In signing the measure earlier this year, Gov. Doug Ducey said the legislation provides “financial breathing room” for families by allowing them to earn something extra.

The law, however, covers more than those renting out a bedroom — or even their whole home.

There is no limit to the number of properties an investor can buy and days a home could be rented out, all in the same area, potentially turning a neighborhood into a vacation rental zone. But the governor, at the signing ceremony, brushed aside questions of whether that could change an area’s character.

“I’m not going to answer these hypotheticals,” Ducey said.

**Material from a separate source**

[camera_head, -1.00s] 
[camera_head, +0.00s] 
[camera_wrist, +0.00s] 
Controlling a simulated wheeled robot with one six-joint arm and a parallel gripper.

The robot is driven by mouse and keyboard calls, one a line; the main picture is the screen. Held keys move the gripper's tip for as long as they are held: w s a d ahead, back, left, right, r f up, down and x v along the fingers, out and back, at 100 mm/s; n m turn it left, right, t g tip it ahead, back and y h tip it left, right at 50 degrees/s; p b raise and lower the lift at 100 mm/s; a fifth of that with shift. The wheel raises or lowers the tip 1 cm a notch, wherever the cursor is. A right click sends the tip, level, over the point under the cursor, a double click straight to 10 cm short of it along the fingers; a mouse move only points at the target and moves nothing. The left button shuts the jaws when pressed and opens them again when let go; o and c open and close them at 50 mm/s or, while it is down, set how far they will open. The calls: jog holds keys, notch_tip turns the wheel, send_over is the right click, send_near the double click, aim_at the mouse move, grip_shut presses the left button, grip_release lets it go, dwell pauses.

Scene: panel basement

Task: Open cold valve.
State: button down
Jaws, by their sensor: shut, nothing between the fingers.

The League of Arizona Cities and Towns agreed not to oppose the measure after it was amended to allow regulations to preserve local health and safety. But not everyone at the Capitol was convinced that allowing anyone to open up one or more homes to vacation rentals is in the best interests of others already living in an area.

“I didn’t move into a neighborhood to have the house next door to me turned into a weekly rental property,” said Sen. John Kavanagh, R-Fountain Hills, in voting against the measure.

And Sedona City Attorney Robert Pickels, in testifying against the proposal, told lawmakers this is none of their concern. He reminded them of their objections when the federal government imposes its will on the state.

“We feel the same way at the local level,” Pickels said. “The city of Sedona feels very strongly that the characteristics that are unique to Sedona and preservation of those characteristics are left to the city of Sedona.”

The practice of renting, though, appears popular — and potentially lucrative.

Airbnb spokeswoman Laura Rillos said her firm has about 7,900 “hosts” in Arizona with a typical listing by a host being booked 44 nights a year. Rillos said a typical host earns about $4,900 a year.